Scan the data. Collect each line that contains the word "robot".

** START OF GIVEN INFORMATION **

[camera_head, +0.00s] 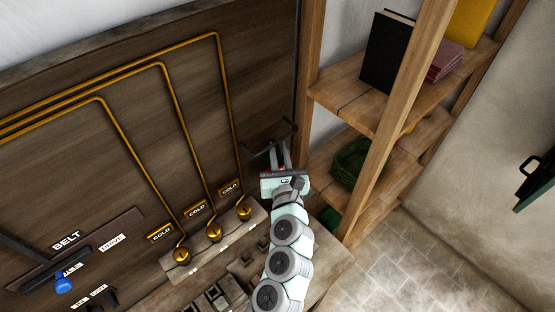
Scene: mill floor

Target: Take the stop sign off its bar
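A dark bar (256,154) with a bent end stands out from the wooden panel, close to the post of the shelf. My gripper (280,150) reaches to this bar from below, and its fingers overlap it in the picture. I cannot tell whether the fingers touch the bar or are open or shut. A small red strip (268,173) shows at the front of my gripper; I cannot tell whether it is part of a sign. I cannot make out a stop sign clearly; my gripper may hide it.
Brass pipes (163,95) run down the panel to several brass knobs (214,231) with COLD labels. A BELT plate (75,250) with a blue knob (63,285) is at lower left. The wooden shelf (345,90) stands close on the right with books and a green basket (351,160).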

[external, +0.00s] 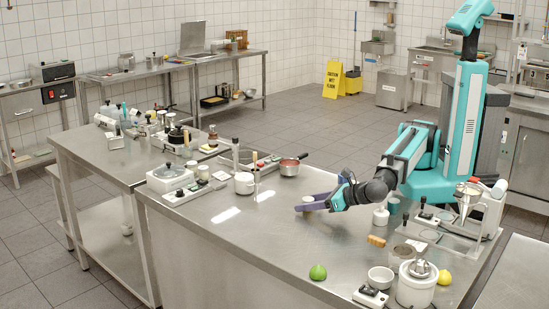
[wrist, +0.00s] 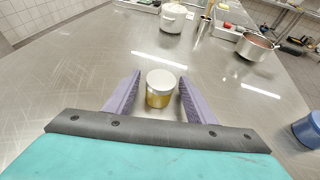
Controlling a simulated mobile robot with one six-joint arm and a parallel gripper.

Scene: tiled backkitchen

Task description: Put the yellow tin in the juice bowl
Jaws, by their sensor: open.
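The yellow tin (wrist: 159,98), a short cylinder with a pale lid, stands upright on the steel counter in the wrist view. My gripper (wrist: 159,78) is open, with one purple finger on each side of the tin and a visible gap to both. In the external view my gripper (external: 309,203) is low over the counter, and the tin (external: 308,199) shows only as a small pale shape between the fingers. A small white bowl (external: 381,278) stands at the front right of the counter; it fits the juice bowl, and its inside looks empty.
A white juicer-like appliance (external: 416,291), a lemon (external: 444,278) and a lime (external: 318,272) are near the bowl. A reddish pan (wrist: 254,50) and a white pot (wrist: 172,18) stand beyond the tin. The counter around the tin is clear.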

** END OF GIVEN INFORMATION **
** START OF GIVEN INFORMATION **

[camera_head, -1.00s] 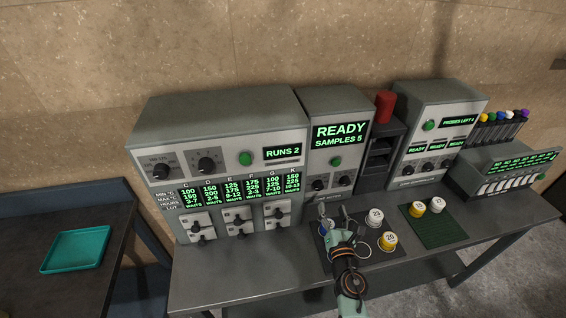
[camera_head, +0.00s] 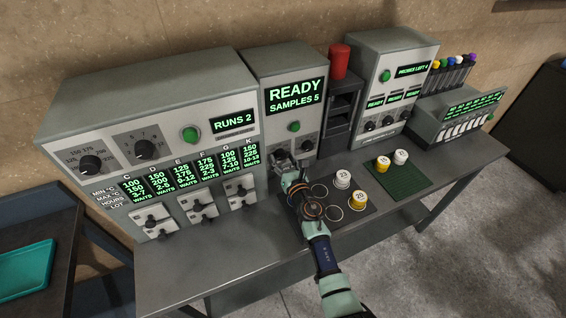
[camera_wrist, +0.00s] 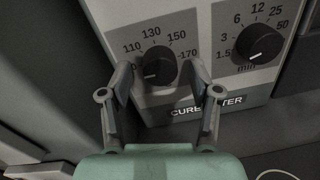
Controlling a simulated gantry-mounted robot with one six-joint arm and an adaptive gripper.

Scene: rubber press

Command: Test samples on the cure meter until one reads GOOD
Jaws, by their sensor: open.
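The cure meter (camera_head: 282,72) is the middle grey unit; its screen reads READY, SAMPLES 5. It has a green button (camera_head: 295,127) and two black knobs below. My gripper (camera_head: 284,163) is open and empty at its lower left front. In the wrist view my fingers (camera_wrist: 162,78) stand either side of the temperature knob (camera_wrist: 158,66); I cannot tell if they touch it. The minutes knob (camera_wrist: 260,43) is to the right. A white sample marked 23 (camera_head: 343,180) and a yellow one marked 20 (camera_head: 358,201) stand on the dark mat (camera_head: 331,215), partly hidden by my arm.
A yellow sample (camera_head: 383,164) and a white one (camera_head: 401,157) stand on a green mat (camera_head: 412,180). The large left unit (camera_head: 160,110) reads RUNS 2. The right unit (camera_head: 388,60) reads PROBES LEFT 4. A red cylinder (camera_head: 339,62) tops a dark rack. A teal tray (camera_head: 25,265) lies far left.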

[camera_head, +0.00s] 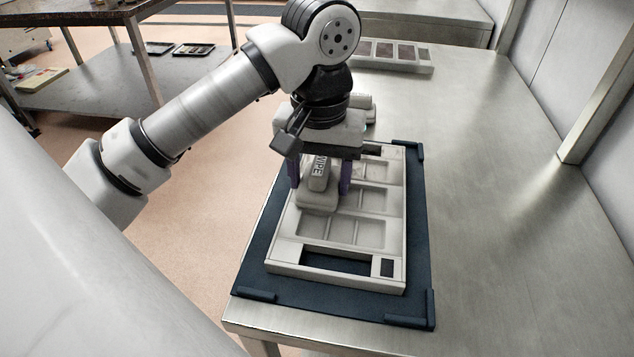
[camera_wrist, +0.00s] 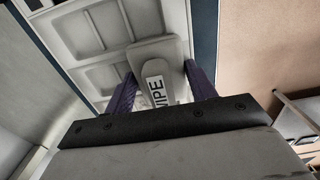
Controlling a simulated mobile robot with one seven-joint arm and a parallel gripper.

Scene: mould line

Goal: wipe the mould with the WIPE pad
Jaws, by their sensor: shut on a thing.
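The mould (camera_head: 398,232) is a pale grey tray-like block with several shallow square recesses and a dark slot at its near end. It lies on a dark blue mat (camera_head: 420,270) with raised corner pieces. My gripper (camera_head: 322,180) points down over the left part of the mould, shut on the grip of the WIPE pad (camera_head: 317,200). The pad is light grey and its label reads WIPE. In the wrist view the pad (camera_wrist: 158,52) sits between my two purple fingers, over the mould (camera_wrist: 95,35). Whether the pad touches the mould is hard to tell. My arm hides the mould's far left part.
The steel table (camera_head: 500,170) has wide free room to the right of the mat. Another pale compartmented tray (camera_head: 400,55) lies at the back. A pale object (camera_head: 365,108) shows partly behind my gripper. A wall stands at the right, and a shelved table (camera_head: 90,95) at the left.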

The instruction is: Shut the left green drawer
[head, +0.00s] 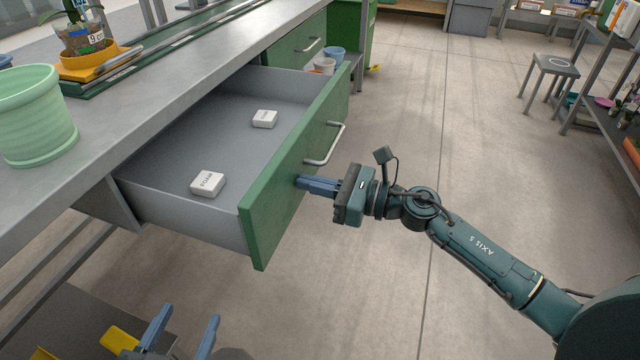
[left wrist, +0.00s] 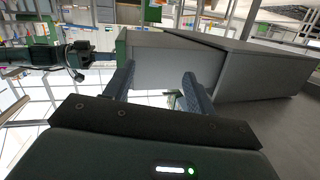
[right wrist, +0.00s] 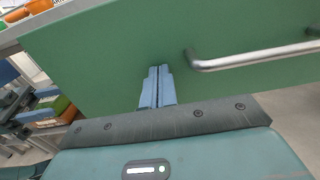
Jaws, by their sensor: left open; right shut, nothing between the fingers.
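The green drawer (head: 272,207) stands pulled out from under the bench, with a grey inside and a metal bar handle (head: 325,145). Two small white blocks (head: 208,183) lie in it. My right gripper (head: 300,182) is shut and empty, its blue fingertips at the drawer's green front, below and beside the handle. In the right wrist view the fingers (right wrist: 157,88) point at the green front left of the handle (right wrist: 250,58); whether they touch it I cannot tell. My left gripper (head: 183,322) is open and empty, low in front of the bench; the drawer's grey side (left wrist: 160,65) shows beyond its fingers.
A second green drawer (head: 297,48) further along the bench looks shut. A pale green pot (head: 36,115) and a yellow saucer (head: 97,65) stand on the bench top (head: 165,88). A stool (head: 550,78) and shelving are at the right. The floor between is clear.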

** END OF GIVEN INFORMATION **

▶ **TASK OUTPUT**:
Controlling a simulated mobile robot with one six-joint arm and a parallel gripper.
Controlling a simulated gantry-mounted robot with one six-joint arm and an adaptive gripper.
Controlling a simulated mobile robot with one seven-joint arm and a parallel gripper.

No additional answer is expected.